▶ Exercise instructions
Repeat only what lies from the line with "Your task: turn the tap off" to the line with "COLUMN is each", those two lines included, exactly as it stands; omit any images.

▶ Data supplied
■ ■ ■ ■ ■
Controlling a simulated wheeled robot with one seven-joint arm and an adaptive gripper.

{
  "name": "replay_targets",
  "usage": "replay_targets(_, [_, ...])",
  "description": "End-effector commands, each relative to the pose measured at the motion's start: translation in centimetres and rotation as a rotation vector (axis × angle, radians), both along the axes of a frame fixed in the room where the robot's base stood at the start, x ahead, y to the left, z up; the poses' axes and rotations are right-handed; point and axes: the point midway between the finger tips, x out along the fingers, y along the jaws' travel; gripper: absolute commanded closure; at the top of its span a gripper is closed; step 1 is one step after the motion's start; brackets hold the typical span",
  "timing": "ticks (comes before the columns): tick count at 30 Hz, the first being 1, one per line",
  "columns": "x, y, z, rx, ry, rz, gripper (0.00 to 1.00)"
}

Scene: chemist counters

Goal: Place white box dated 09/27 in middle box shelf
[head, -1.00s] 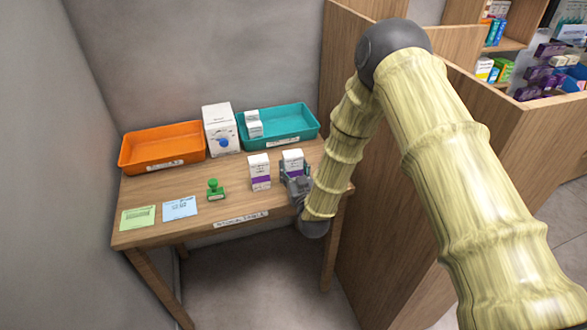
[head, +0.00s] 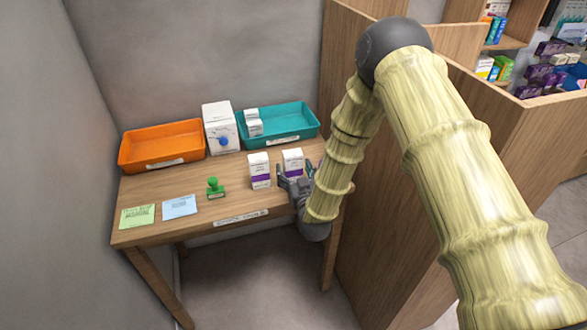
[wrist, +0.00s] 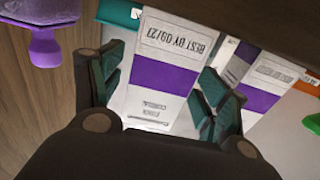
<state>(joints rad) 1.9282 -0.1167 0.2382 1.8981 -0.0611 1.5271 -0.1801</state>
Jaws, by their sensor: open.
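A white box with a purple band (head: 292,161) stands upright at the table's right. In the wrist view this box (wrist: 172,62) reads "BEST BY 09/27" upside down. My gripper (head: 295,176) is open in front of it. In the wrist view my gripper's fingers (wrist: 165,95) are spread, one on each side of the box's lower part; whether they touch it is unclear. A similar white box (head: 259,170) stands to its left; it shows partly behind a finger in the wrist view (wrist: 275,70), its date not readable. The middle box shelf cannot be made out.
On the table are an orange tray (head: 128,152), a white carton (head: 217,115), a teal tray (head: 300,119) holding small white boxes, a green stamp (head: 214,188) and two paper notes. Wooden partitions (head: 440,205) stand right; stocked shelves (head: 497,85) lie beyond. A purple object (wrist: 47,42) is left in the wrist view.

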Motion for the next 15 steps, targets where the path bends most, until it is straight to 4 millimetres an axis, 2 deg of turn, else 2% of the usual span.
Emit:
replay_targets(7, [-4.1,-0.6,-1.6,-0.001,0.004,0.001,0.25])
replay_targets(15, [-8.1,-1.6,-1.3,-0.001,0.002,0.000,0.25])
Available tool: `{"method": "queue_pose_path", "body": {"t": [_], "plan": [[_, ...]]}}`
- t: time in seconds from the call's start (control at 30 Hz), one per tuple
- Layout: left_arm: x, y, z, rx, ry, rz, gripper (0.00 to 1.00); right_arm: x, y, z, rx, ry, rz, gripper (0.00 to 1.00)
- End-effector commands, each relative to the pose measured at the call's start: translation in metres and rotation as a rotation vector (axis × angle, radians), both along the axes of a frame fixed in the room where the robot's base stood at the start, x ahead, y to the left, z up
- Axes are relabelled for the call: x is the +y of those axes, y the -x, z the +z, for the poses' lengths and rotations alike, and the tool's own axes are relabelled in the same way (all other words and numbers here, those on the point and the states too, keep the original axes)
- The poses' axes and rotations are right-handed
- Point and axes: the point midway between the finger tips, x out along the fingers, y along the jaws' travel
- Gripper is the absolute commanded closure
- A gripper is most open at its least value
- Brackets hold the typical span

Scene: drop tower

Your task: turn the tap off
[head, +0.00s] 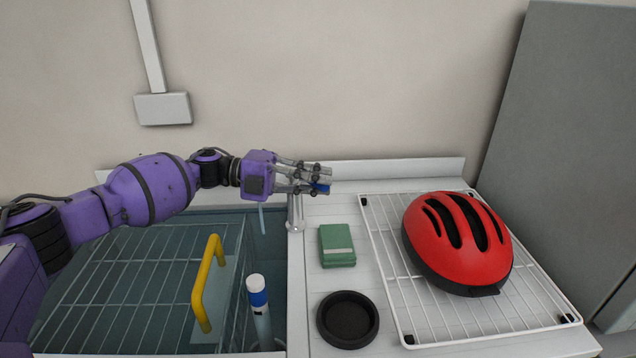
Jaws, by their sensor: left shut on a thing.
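The tap (295,214) stands at the right edge of the sink, and its metal post shows below my left gripper. My left gripper (322,180) comes in from the left at the top of the tap and is shut on the tap's blue handle (321,189). The fingers hide most of the handle and the tap's upper part. A thin pale blue streak (262,219) hangs over the sink left of the post; it looks like running water. My right gripper is not in view.
The sink (270,250) holds a wire rack, a yellow handle (207,283) on a pale plate, and a white-capped bottle (258,300). Right of it are a green box (337,246), a black round dish (347,320), and a red helmet (457,240) on a white rack (391,290).

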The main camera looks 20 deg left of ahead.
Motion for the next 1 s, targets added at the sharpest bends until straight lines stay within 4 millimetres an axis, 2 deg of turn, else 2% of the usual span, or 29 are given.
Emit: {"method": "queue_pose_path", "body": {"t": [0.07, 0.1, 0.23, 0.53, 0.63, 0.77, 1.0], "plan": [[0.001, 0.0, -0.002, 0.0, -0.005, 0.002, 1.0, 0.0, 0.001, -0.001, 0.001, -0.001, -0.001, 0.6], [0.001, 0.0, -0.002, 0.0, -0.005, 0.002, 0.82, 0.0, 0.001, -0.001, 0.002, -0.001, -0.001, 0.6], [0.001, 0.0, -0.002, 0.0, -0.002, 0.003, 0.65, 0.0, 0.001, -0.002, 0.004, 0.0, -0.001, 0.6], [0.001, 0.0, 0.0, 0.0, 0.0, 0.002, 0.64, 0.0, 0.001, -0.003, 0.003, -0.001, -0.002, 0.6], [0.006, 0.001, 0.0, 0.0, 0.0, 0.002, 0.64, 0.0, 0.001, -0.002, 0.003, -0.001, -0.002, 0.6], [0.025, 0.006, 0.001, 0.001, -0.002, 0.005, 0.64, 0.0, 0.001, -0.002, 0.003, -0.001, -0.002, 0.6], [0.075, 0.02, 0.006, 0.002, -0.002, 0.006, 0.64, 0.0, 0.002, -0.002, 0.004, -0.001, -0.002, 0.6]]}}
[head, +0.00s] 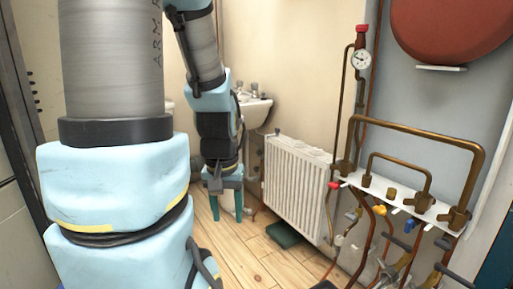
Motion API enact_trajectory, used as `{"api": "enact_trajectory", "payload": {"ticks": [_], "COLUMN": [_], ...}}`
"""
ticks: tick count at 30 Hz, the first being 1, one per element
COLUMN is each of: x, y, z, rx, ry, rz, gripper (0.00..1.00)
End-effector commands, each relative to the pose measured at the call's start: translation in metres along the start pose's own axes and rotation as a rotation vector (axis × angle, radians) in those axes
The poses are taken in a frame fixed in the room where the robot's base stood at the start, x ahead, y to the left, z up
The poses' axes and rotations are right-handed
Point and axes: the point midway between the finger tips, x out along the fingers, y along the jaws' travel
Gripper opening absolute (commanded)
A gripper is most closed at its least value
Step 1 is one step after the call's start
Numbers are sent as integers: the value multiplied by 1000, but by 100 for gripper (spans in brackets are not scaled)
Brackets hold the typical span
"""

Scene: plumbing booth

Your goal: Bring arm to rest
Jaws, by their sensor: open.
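My gripper (226,207) is in the middle of the head view, left of the radiator, pointing down above the wooden floor. Its two teal fingers are apart, and nothing shows between them. My arm fills the left part of the view, with its large grey and light-blue links close to the camera. The arm bends back down to the gripper and hides part of the washbasin behind it.
A white radiator (296,185) hangs on the wall right of my gripper. A washbasin (257,110) is behind the arm. Copper pipes (420,131), valves and a red vessel (448,30) fill the right side. A green box (285,235) lies on the wooden floor (245,255).

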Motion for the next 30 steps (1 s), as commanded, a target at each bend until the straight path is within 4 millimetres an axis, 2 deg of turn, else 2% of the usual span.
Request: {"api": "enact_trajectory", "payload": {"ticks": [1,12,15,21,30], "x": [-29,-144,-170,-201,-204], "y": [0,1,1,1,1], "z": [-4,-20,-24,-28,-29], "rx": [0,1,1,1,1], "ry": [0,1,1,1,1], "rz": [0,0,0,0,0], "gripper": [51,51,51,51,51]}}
■ ■ ■ ■ ■
▶ Expected answer
Your task: turn the tap off
[head, +0.00s] 
Jaws, by their sensor: left shut on a thing.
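The tap (295,214) stands at the right edge of the sink, and its metal post shows below my left gripper. My left gripper (322,180) comes in from the left at the top of the tap and is shut on the tap's blue handle (321,189). The fingers hide most of the handle and the tap's upper part. A thin pale blue streak (262,219) hangs over the sink left of the post; it looks like running water. My right gripper is not in view.
The sink (270,250) holds a wire rack, a yellow handle (207,283) on a pale plate, and a white-capped bottle (258,300). Right of it are a green box (337,246), a black round dish (347,320), and a red helmet (457,240) on a white rack (391,290).

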The main camera looks 20 deg left of ahead.
Motion for the next 1 s, targets added at the sharpest bends until straight lines stay within 4 millimetres an axis, 2 deg of turn, else 2% of the usual span, or 29 are given.
Emit: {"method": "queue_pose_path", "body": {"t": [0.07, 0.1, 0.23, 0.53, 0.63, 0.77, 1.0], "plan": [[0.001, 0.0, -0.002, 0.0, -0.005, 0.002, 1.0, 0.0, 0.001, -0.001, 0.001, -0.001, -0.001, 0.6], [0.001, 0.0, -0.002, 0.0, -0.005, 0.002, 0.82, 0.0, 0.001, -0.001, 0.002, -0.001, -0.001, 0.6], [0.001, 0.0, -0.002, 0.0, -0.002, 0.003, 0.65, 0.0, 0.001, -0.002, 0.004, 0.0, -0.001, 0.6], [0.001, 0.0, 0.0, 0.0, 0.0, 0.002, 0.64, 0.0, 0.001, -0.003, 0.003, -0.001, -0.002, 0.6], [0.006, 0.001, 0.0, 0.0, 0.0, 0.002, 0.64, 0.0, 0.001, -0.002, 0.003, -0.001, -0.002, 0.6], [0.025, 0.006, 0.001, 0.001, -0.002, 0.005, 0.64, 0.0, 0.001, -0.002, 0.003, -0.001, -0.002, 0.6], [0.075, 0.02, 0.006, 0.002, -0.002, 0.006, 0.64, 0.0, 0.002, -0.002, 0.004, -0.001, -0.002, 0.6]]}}
[head, +0.00s] 
Motion API enact_trajectory, used as `{"api": "enact_trajectory", "payload": {"ticks": [_], "COLUMN": [_], ...}}`
"""
ticks: tick count at 30 Hz, the first being 1, one per element
COLUMN is each of: x, y, z, rx, ry, rz, gripper (0.00..1.00)

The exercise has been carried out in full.